→ EXERCISE DESCRIPTION: Copy each line below in which the string "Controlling" occurs.

(Recorded data)
* * * * * * *

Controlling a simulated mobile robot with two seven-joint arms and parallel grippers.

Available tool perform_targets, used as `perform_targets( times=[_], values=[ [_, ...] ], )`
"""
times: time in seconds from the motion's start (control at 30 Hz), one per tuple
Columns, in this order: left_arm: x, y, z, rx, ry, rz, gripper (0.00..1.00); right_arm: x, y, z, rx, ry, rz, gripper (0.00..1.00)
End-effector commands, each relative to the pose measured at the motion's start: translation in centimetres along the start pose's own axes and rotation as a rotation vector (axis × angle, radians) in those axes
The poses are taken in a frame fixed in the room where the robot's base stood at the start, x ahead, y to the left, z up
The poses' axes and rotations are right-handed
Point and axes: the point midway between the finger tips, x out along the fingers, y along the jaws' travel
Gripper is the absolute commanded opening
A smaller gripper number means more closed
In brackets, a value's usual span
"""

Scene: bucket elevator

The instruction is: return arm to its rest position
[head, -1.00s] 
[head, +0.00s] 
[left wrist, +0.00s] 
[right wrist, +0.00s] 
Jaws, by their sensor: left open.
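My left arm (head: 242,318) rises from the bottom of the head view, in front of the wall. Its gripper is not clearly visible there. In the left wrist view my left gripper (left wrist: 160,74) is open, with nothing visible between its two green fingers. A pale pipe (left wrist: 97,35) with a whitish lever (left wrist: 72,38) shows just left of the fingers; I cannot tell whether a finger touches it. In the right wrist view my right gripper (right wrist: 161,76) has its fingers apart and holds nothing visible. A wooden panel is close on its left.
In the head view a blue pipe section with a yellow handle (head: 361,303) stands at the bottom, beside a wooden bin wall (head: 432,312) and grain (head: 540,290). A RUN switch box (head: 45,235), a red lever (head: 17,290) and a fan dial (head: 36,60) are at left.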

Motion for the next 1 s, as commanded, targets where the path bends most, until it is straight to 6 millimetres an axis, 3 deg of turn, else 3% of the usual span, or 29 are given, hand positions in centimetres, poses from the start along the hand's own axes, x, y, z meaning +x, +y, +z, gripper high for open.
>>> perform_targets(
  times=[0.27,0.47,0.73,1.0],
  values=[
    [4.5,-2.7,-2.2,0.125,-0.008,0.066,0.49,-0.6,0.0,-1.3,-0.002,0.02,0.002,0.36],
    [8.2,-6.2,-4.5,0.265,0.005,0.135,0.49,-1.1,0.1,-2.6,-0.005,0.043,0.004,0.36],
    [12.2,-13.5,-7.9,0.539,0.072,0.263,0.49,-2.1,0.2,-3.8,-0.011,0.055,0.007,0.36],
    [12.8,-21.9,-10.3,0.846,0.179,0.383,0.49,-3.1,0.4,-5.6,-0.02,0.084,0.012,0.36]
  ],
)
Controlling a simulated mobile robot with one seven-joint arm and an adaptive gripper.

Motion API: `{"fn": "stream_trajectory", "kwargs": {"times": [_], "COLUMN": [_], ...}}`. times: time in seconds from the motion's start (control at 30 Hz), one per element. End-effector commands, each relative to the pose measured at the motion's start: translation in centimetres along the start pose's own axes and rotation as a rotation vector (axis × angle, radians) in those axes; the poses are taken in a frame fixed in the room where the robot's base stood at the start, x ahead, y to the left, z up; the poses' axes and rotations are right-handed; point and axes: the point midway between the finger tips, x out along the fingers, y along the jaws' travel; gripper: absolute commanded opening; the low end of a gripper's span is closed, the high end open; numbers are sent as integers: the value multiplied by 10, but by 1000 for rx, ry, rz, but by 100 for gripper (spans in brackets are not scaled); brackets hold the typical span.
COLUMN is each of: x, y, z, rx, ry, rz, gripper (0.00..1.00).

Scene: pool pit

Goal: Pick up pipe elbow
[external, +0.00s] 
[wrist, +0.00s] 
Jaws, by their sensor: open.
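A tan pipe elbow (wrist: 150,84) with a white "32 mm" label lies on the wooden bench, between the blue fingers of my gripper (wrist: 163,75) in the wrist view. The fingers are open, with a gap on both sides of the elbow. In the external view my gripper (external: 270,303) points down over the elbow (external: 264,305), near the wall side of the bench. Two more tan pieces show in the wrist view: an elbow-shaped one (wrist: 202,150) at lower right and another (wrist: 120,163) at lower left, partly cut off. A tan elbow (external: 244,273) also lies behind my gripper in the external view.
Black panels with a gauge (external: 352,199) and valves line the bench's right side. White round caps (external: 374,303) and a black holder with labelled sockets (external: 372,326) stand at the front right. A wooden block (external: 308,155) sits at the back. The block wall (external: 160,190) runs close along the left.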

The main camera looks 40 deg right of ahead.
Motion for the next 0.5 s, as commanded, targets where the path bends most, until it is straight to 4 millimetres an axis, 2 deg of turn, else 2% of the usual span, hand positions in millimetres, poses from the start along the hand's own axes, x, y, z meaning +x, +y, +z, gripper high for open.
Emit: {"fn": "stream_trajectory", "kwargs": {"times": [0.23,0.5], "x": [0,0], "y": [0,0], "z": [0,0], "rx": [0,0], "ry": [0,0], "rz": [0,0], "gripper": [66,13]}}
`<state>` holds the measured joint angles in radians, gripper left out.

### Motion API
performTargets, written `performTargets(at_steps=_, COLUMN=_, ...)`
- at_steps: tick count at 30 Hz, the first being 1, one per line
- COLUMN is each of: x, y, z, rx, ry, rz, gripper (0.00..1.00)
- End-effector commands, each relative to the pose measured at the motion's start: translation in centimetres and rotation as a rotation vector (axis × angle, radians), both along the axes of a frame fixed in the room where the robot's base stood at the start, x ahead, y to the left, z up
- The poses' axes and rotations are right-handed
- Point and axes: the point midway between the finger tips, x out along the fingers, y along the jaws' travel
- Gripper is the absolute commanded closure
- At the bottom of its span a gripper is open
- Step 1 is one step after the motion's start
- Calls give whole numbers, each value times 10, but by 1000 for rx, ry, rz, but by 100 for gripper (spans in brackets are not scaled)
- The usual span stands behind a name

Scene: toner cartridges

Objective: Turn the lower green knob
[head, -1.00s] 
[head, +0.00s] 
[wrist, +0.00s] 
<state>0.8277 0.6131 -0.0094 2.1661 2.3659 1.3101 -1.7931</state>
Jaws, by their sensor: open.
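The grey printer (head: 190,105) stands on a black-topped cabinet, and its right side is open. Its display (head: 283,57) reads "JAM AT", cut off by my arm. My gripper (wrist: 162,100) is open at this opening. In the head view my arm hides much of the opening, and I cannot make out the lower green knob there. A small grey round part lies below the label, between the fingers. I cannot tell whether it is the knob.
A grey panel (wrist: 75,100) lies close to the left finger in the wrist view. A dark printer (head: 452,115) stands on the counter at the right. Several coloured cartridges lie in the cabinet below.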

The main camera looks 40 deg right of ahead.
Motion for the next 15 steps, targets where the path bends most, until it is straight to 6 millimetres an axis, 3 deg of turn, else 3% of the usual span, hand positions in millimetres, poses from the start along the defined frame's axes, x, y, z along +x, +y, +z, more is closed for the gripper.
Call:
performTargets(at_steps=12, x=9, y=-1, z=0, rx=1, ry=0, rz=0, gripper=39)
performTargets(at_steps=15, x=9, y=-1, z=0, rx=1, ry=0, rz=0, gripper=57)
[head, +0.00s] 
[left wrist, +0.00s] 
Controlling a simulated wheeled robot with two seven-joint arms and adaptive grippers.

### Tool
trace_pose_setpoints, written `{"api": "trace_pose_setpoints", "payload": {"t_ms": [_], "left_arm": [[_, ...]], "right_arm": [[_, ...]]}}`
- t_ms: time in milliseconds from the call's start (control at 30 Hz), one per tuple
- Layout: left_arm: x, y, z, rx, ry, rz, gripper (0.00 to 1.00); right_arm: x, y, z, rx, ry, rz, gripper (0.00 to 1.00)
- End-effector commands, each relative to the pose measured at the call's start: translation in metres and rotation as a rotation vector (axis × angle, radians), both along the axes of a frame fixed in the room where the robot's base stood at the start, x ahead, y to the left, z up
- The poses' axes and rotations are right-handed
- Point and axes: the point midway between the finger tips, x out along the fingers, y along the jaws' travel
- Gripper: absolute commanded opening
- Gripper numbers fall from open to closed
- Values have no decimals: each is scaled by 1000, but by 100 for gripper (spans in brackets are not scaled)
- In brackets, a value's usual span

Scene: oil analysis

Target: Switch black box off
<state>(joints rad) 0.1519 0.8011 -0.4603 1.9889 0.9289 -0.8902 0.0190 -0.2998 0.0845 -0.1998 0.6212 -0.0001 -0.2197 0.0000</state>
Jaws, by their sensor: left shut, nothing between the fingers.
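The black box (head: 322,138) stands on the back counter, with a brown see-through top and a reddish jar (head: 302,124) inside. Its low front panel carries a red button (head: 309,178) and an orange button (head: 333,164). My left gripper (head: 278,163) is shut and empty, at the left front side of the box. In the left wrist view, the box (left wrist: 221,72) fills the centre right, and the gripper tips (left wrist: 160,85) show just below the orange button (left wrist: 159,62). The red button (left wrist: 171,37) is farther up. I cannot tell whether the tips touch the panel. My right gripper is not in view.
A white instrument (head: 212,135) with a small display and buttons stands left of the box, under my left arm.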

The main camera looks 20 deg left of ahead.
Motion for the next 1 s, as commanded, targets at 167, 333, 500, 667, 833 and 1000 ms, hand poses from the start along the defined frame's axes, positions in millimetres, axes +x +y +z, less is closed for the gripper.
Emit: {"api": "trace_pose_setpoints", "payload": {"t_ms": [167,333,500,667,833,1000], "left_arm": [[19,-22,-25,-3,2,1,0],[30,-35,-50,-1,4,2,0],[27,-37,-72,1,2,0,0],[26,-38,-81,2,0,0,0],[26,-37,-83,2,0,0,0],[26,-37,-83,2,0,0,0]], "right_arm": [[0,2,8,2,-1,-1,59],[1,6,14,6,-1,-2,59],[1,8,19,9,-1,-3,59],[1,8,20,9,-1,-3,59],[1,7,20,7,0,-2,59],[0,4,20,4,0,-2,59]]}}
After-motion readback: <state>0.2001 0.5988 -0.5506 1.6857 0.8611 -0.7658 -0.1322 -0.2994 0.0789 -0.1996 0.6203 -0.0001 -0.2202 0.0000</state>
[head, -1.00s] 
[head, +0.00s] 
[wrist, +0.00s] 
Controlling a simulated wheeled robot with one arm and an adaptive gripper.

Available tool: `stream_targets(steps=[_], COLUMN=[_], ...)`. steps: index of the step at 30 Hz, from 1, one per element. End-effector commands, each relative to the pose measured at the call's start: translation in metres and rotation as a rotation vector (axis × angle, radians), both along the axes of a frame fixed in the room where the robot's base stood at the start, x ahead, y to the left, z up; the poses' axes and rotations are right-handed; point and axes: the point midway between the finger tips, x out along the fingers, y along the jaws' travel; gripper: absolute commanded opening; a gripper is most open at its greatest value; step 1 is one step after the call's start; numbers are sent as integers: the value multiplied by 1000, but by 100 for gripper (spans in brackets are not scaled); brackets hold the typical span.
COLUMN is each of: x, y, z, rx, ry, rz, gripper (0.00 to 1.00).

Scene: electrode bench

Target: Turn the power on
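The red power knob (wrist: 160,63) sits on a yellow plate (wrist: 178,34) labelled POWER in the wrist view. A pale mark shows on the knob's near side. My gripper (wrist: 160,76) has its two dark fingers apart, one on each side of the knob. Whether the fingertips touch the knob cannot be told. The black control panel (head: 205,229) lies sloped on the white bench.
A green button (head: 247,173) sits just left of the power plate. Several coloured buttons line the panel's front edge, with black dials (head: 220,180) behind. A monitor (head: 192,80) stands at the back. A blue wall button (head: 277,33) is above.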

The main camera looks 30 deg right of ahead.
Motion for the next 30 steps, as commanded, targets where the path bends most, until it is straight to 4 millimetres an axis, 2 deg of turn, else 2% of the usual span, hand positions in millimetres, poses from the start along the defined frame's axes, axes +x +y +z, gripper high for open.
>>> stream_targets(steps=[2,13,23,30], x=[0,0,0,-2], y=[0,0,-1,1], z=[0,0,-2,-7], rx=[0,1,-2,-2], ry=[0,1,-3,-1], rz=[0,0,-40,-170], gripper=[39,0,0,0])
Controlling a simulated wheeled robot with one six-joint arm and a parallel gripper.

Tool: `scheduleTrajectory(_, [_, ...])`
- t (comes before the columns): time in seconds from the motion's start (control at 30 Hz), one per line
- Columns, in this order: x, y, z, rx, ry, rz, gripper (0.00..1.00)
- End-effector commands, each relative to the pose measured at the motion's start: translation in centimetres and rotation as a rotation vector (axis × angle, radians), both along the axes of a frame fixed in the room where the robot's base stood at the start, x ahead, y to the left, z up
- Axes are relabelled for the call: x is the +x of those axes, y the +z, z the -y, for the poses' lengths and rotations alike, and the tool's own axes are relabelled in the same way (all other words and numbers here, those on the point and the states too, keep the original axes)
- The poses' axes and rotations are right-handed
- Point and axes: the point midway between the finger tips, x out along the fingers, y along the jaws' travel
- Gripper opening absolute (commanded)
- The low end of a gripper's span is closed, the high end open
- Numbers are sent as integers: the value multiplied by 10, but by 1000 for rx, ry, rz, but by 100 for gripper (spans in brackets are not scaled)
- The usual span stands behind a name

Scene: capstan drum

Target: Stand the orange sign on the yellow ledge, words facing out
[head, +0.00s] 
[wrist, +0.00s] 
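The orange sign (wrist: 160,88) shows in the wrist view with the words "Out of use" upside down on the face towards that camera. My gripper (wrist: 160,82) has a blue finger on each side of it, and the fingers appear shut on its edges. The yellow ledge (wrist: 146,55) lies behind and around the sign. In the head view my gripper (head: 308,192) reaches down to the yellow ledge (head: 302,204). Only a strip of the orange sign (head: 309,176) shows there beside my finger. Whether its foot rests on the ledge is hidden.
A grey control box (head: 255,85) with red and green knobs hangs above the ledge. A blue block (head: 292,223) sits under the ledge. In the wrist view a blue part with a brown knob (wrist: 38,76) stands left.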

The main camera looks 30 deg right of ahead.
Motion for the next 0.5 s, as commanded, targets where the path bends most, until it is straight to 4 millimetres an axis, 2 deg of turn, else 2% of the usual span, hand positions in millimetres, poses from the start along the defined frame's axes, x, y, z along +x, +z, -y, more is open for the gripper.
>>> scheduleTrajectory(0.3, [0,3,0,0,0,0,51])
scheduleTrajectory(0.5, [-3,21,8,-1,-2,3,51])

* * * * * * *

→ REPLY TO THE EXERCISE:
Controlling a simulated mobile robot with two seven-joint arms and parallel grippers.
Controlling a simulated mobile robot with one seven-joint arm and an adaptive gripper.
Controlling a simulated wheeled robot with two seven-joint arms and adaptive grippers.
Controlling a simulated wheeled robot with one arm and an adaptive gripper.
Controlling a simulated wheeled robot with one six-joint arm and a parallel gripper.

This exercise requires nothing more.